I’m not scared any more.  I’m not scared of Hell or Armageddon.  I’m not scared of displeasing an immature, vindictive god who has to have his way or he’ll destroy me.  I’m not afraid of him any more.  Just like a woman who finally leaves an abusive spouse, I don’t have to fear any more.  I’m not a slave any more.  Better yet, there is very little chance my former master even exists.  I don’t have to issue a restraining order.  He simply vanished, like the boogeyman we stop fearing when we are children.

I am free.

What to do with Freedom

Ahh, but surely, with this freedom I must be sinning like a madman.  I no longer submit to an authority so I must feel like I can get away with any nefarious deed I want.  Extra-martial sex, drugs, theft, deceit, excessive pride, feeding my ego, leaving the weak to fend for themselves, hoarding material wealth, asking for the heads of people on a platter on my birthday.  I can do all of that I want, right?

Yeah!  It’s actually true.  I do all I want of those things.  Every day, I indulge as much as I want in stealing, raping, murdering and amassing wealth and possessions.

And I want exactly zero of any of it.

I have a wonderful relationship with my amazing wife.  Why would I jeopardize that by sleeping with someone else?  I don’t even want to.  There isn’t a woman alive who could temp me.  And I mean that.

I have no desire for drugs. I  see what it does to people and I don’t want that.  I don’t steal anything, because I have everything I need.  I value humility as among the greatest virtues.  None of us has reason for excessive pride.  I’ve seen far too many of the foibles of humankind to think I am some great exception.  I find great reward and value in helping others.  I have had multiple opportunities for making nearly triple the salary I get now, but I refuse because where I am now, I get to help people in my community who are struggling and looking to start their lives over with a new career and education.

I have no desire for material wealth.  It wouldn’t make me any happier than I am now.  They’re just things.  Dave Ramsey, a popular Christian personal finance advisor, once bragged that “God brought a Jaguar” back into his life.  I, on the other hand, have been cured of thinking that a Jaguar is any more desirable than the simple 10 year old Subaru I already have.  Status symbols mean nothing to me.  I’ve outgrown them.

Not Without Misfortune

I still experience misfortune.  Bad things still happen.  There are still doctor’s appointments, surgeries and scary emergency room visits.  Family members still die.  So do pets.  Cars break down, water heaters die and insurance premiums rise.
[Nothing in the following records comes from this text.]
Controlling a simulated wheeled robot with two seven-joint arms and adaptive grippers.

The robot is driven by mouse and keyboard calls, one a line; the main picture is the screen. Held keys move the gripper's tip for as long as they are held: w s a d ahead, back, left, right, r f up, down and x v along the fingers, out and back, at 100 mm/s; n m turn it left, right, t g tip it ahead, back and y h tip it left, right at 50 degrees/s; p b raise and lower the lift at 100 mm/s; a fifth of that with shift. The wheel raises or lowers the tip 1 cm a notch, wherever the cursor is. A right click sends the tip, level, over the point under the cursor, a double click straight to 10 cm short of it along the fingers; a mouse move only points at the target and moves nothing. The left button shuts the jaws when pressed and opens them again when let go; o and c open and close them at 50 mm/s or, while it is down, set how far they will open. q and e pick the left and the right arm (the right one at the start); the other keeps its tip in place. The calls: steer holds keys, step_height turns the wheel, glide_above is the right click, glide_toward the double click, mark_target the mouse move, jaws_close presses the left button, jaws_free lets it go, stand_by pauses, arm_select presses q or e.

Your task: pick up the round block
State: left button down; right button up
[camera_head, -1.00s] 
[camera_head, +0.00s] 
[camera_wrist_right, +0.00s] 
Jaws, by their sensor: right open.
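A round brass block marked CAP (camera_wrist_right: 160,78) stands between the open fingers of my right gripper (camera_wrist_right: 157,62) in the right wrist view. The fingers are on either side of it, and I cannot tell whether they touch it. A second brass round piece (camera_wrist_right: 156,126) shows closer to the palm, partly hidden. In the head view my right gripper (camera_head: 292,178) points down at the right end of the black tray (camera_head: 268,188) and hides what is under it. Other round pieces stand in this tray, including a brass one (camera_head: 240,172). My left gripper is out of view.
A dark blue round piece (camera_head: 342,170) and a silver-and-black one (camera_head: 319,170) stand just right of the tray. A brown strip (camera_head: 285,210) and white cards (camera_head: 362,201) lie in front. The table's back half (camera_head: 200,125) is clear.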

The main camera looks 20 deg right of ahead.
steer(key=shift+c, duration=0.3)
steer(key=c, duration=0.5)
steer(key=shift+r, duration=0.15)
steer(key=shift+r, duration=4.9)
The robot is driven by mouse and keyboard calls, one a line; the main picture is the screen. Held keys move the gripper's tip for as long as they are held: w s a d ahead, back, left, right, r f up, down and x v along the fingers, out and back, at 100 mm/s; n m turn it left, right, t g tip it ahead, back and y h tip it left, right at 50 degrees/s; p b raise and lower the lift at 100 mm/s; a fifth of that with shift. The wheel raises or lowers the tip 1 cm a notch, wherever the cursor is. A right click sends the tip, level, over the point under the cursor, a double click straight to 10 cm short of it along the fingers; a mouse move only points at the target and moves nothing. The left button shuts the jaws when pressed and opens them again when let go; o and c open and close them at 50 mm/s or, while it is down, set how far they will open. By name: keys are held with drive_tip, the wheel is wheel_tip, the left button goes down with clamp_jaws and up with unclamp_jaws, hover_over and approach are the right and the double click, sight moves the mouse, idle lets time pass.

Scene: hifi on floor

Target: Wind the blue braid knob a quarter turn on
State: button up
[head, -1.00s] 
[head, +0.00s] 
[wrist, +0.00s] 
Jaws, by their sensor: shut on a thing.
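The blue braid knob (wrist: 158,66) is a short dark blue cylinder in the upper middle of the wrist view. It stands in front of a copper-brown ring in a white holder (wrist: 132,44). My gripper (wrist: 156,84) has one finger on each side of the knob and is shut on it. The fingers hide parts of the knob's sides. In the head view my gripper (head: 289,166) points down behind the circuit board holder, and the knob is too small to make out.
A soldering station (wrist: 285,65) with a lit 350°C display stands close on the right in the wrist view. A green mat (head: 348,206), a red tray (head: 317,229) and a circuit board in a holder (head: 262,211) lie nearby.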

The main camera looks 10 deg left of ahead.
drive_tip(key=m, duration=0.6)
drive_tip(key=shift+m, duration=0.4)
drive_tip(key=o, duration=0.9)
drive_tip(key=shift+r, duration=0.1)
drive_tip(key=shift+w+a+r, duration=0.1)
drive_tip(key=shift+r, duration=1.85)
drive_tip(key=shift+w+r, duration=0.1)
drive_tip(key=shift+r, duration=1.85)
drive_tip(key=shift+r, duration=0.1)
We are all equally beset by misfortune.  There are some things that we can do to decrease the odds that it happens, but some things are simply beyond our control.  There’s no god making these things happen or allowing them to happen.  There are no demons or Satan behind it either.  As the old saying goes, shit happens.  It’s just life as a human being on this earth in the 21st century.
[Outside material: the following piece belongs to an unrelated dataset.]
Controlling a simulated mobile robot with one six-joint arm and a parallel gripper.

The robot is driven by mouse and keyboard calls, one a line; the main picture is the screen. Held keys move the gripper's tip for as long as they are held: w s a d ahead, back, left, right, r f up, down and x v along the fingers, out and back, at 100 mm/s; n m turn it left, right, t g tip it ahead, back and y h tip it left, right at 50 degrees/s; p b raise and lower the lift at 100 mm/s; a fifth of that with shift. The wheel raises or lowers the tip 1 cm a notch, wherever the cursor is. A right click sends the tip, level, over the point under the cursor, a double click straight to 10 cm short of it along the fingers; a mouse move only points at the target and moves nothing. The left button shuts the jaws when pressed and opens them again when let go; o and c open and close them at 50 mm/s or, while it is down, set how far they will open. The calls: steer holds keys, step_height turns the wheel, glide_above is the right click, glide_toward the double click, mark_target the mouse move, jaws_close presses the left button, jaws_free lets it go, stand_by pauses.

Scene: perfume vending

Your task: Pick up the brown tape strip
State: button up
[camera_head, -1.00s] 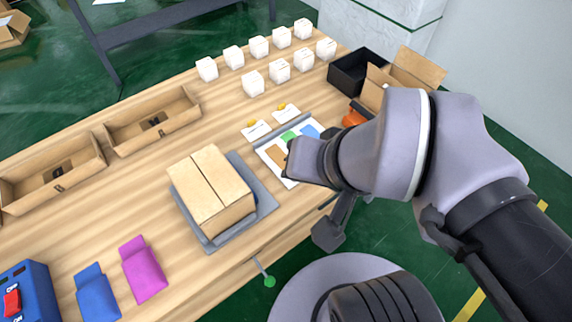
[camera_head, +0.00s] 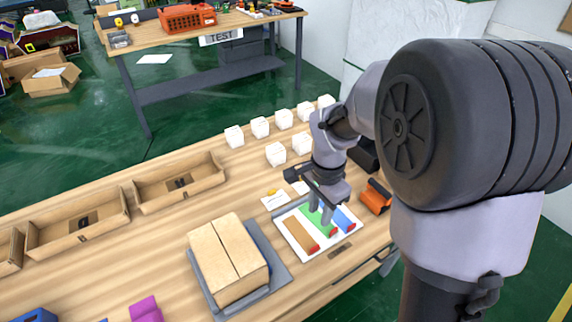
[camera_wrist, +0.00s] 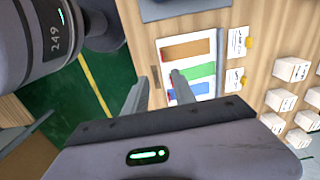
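The brown tape strip (camera_head: 302,235) lies on a white board (camera_head: 293,241), left of a green strip (camera_head: 318,220) and a blue strip (camera_head: 342,218); each has a red end. In the wrist view the brown strip (camera_wrist: 186,49) lies on the board beyond my fingertips, beside the green strip (camera_wrist: 196,72). My gripper (camera_head: 325,212) points down over the board, above the green strip and to the right of the brown one. In the wrist view my gripper (camera_wrist: 158,82) has its two fingers apart, with nothing between them.
A closed cardboard box (camera_head: 228,258) on a grey plate (camera_head: 281,277) stands left of the board. An orange tool (camera_head: 375,196) lies right of it. Several white boxes (camera_head: 275,154) stand behind. Open cardboard trays (camera_head: 181,183) line the back left edge.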

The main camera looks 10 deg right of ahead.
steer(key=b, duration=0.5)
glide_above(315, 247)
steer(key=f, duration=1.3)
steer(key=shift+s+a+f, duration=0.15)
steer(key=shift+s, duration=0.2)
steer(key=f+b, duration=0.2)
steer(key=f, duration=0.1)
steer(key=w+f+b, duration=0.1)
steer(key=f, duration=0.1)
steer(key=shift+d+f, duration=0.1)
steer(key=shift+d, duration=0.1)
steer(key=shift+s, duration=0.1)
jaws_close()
The “Serenity Prayer”, written by theologian Reinhold Neibhur, is a well known response to misfortune:

“God, grant me the serenity to accept the things I cannot change,
Courage to change the things I can,
And wisdom to know the difference.”

I find this to be remarkably good advice, though one need not appeal to god for this serenity, courage and wisdom.  The Stoic, Cynic and Epicurean philosophers have embodied this position since before Jesus was discovered in the Old Testament.

Bad things are going to happen.  When we get angry when it happens, we’re being irrational.  It’s almost like we’re pretending as though it should not have happened.  Unfortunately, the universe does not obey our command.  The sooner one accepts this, the easier it is to accept misfortune and simply deal with it as well as possible and move on with life.

Don’t Be Afraid

If you’re having doubts, do not fear.  Life without religion can be wonderful.  The transition can be painful, like the pangs of childbirth, but living without the shackles of religious slavery is a freedom that is worth having.  It doesn’t mean you have to become a selfish, crazed, lunatic serial rapist.   You are free to be the best person you can possibly be, without being trapped by the rules of a governing body or doctrinal creed.  You’re free to find your own meaning and value in life. You’re free to get whatever education you want and go for any career you desire.
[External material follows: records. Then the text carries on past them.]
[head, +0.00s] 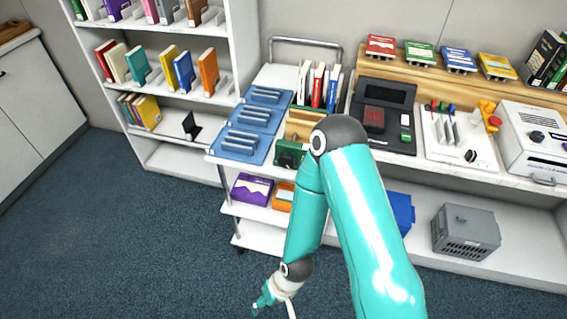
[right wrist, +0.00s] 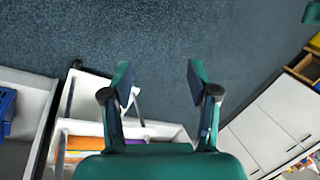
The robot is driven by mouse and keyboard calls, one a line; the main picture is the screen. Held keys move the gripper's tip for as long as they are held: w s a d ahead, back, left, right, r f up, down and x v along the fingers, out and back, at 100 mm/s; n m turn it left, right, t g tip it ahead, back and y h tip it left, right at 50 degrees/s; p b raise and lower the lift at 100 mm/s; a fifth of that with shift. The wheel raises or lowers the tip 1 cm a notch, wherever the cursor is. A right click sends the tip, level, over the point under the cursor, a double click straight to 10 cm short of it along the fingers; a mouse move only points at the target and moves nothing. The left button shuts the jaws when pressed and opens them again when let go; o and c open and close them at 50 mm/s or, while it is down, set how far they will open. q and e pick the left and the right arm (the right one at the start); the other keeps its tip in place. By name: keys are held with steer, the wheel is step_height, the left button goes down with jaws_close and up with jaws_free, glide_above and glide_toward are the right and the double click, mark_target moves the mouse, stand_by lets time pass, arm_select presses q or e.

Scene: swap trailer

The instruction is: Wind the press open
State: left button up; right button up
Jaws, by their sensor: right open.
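A wooden-and-green device (head: 290,153) stands at the front of the cart top, partly hidden behind my right arm. It may be the press, but I cannot make out a screw or handle, or how far it is open. My right gripper (head: 262,301) hangs low over the carpet in front of the cart, well below and apart from the device. In the right wrist view the gripper (right wrist: 157,82) is open, with nothing between its fingers.
The cart (head: 230,207) also carries blue trays (head: 250,128) and upright books (head: 318,86). A bookshelf (head: 240,40) stands left. A counter at right holds a black device (head: 382,112) and a white machine (head: 533,140). A grey crate (head: 466,232) sits below. Carpet (head: 120,235) is clear at left.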

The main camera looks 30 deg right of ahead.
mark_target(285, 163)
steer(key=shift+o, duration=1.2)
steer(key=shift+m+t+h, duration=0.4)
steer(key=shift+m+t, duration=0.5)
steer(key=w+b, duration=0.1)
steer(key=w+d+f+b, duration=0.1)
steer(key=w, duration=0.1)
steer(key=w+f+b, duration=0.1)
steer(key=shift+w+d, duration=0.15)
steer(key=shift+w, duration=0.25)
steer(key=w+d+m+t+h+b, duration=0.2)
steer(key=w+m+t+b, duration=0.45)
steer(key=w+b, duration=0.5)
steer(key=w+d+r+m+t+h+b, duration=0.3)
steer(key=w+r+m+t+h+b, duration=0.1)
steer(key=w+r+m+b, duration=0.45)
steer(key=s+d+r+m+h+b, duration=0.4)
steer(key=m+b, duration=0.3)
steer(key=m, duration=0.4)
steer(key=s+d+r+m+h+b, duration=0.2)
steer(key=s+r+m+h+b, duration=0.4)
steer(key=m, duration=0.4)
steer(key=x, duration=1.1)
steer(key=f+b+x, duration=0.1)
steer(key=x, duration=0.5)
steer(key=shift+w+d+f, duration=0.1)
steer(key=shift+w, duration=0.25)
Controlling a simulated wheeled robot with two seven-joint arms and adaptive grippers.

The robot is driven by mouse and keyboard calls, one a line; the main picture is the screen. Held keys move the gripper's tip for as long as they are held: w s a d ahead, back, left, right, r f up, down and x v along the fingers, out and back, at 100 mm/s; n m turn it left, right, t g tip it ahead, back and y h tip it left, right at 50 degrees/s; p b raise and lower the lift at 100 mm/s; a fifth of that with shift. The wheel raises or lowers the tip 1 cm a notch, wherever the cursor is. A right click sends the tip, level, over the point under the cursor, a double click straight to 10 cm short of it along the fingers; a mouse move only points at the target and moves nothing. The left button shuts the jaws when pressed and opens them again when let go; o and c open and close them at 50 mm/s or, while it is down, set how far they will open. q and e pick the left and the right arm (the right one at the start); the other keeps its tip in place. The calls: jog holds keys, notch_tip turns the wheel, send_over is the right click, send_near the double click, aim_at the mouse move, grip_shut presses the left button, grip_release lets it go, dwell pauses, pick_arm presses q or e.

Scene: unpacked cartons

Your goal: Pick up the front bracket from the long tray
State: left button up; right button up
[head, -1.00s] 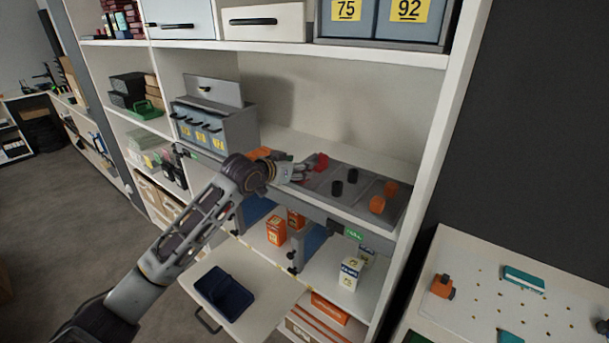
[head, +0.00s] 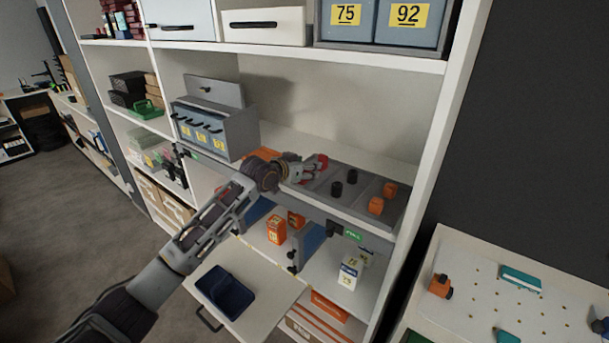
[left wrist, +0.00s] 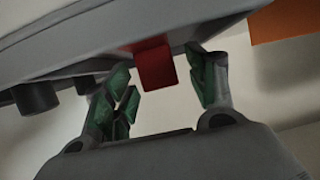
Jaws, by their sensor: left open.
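The long grey tray (head: 355,204) lies on the middle shelf. It holds red, black and orange brackets in compartments. One red bracket (head: 320,160) shows just beyond my left gripper (head: 309,173) in the head view. My left gripper is open at the tray's left part, and its fingers hide what lies under them there. In the left wrist view a red bracket (left wrist: 154,65) shows between the open fingers of my left gripper (left wrist: 165,88), at the grey tray's edge (left wrist: 100,62). I cannot tell whether the fingers touch it. My right gripper is in neither view.
Black brackets (head: 351,176) and orange brackets (head: 376,205) stand further right in the tray. A grey drawer box (head: 238,132) stands to the left. The shelf upright (head: 437,140) bounds the right side. Below are a blue tray (head: 226,291) and small cartons (head: 276,230).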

Spirits, demons and Satan dissolve into the pages of the ancient myths and legends that spawned them.  There are no more boogeymen in the closet or monsters under the bed.  There’s also no spiritual father figure to take care of you.

So let’s take care of each other.  Life can be a bitch, there’s no doubt about it.  But being there with each other, and enduring it together makes it tolerable and even wonderful.   If you lose your family, make a new one.  I’m a firm believer that the true family in our lives are those whom we choose.  There are plenty of people in this world who would welcome you.

Thanks for reading.


  • I think it is important for people to hear what an atheist is from an atheist and not from misleading sources. Atheists are normal every day people. Thanks for your blog.


    • Good to hear from you David K. I know that when I was still a believer, actually talking to, working with and associating with atheists completely changed my perception of them. Most of them seemed to live pretty normal, happy lives. They were doing good things with their time, went out of their way to help others (including myself) and even seemed to live more “Christian” lives than many of the Christians I knew. It was like everything I had ever been told about atheists or non-Christians was refuted just be associating with them. The same was true for the Hindu, Muslim, Catholic and Mormons that I knew. Nobody seemed to be suffering misfortune more than anybody else, most seemed to be just has happy as any others.

      I suppose that’s why some organizations discourage associating with people from other belief systems. Not only could you be exposed to alternate views, but worse: you may discover their lives are working out just fine.